Depuis une trentaine d’années, on agite dans tous les sens l’Identité et la Différence sans trouver la recette du bon mélange. S’agirait-il d’abstractions ? Pas le moins du monde. Les deux mots font actuellement couler des fleuves de sang.
Aux guerres idéologiques de l’époque de la Guerre froide, ont succédé des affrontements « interethniques » dont la violence a surpris les esprits distingués. Alors que la chute du Mur de Berlin semblait inaugurer une ère de réconciliation et de paix, des peuples oubliés par les Grands de ce monde se sont mis à s’entretuer au lieu de s’engager joyeusement sur la voie de l’économie de marché. Et ceci, comme on l’a dit pendant le siège de Sarajevo, à deux heures d’avion de Paris !
Pour tenir cette violence à distance, les médias s’empressèrent de décréter que la guerre civile en Yougoslavie était l’œuvre de « sauvages », de « barbares » nommément désignés – en l’occurrence les Serbes. Il s’agissait de signifier en termes polis que l’Europe n’était qu’accidentellement contaminée par une violence d’ordinaire réservée aux lointaines contrées d’Afrique et du Proche-Orient. Comme si les Européens pouvaient négliger la guerre civile en Irlande du Nord, les terrorismes basque et corse, la menaçante ascension du Front national…

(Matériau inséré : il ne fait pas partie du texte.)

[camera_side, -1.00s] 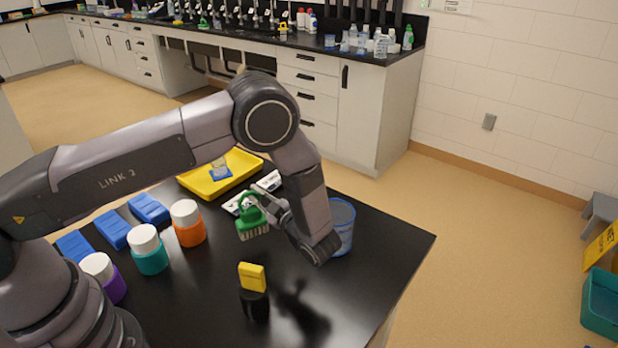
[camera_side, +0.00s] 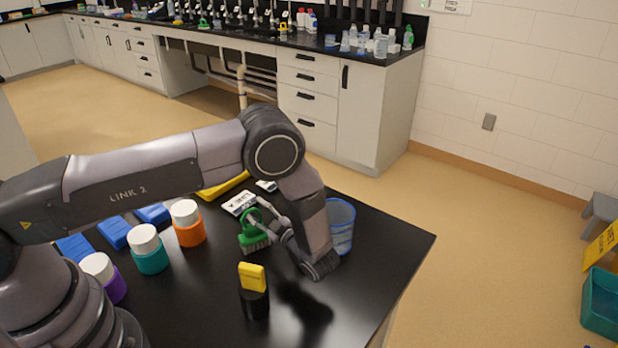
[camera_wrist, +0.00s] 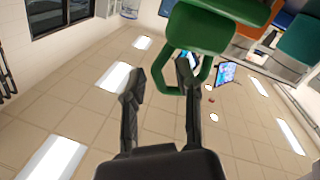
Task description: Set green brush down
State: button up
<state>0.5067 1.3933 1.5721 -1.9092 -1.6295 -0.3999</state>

Alors que la crise identitaire est générale et multiforme, les médias se contentent de transformer des mots lourds de sens en signaux simplets destinés à fabriquer instantanément une opinion positive ou négative sur les événements : l’identité est associée au « repli », alors que la différence est présentée comme « droit ». Mais comme l’institution de la différence conduit à fabriquer de l’identité, la différence positive se retourne en identité négative, et nous ne sommes pas plus avancés : toujours la même violence, et les mêmes tragédies.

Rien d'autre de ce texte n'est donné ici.